Costello also made witty free associations and joyful juxtapositions. During "God's Comic," originally a mordant vision of a crude stand-up jokester meeting his maker, Costello digressed with snatches of the Monkees' hits "I'm a Believer" and "Last Train to Clarksville." During the cutting and poignant "New Amsterdam," he managed to segue into Lennon and McCartney's "You've Got to Hide Your Love Away," a splendid mix-and-match. More literally, he broke away from his new "Pads, Paws and Claws," (a Costello-McCartney creation) to include an r&b oldie with a similar lyric theme, Little Willie John's "Leave My Kitten Alone." The humming melody of "Radio Sweetheart"seemed to inspire Costello to jump into the scat-bounce of Van Morrison's "Jackie Wilson Said."
A combination of buoyant spirit and clenched-teeth intensity made Costello look a little like the wired, mischievous 6-year-old Calvin and "Calvin and Hobbes" cartoon fame. And the mischief never seemed to stop.
Just when the concert seemed to be over with a rattling electric guitar version of "This Town" and the Animals' arrangement of "Don't Let Me Be Misunderstood," Costello came back with his opening act and longtime producer Nick Lowe for a pair of duets. The first, "Marie's the Name (of his Latest Flame)," by Doc Pomus and Mort Shuman, was an Elvis hit from 1961--Presley, that is. The next tune, "(What's So Funny About) Peace, Love and Understanding" was, as Costello said, "a song Nick wrote and I stole."
Still ebullient, Costello added a postscript to the show that was a kind of musical "Wheel of Fortune." Dressed in a hideous velveteen jacket in the guise of "Napoleon Dynamite," one of the many pseudonyms Costello has used over the years, he played a diabolical game show hosts while a large, broken satin valentine was wheeled on stage. Inside, a number of compartments were printed stripes with the names of "deadly sins." Members of the audience were invited to choose a sin, then request a song.
The first young woman drew the deadly sin of "Awesomeness" and requested "Alison." Another such sin was "Trump" (click the red to read the interview with Costello about the Donald in the archives); the builder/real estate developer is a current Costello obsession), which was accompanied by a pre-recorded backing track for the only time that evening for the song "Pump It Up."

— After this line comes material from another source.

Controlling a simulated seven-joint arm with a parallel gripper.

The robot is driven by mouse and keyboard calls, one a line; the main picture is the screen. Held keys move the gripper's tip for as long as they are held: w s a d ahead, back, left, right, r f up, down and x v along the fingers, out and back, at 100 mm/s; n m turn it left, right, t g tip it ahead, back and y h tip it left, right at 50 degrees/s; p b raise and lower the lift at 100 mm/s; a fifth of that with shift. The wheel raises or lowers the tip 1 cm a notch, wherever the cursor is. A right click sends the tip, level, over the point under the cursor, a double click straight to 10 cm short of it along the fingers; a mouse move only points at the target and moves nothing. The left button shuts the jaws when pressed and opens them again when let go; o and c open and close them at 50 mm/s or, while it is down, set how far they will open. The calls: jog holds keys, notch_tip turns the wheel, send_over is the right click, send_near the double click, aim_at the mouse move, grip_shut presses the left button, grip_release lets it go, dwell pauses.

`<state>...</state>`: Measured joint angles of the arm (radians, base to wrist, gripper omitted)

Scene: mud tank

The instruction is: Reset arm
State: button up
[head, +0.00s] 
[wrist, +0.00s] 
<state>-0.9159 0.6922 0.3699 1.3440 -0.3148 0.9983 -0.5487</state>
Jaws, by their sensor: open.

With one foot in the 1990s and the other in the 1950s, opening act Nick Lowe is the genteel complement to Costello's fierce modernism. [I know I wrote that sentence; I still don't know what it means.-ed]
Highlights of his set included his signature tune (as much as Lowe has one) "Cruel to be Kind"; the marvelous neo-doo-wop "Heart"; a savvy tune with a kind of Creedence Clearwater boogie called "Refrigerator White"; and "So It Goes," a tale of rock star wanna-be-ism just as shrewd now as it was a decade ago.
Those were some great days. I wish I had gone to as many shows in New Orleans as I could have when I lived there from 85 to 91. I did see some good ones, however. Allman Brothers and Emmy Lou Harris in a bar that held about 100 was a good one...and I went to the bar right after I got off the riverboat listening to Dr. John and a 16 piece band. For $5. Allmans...no cover.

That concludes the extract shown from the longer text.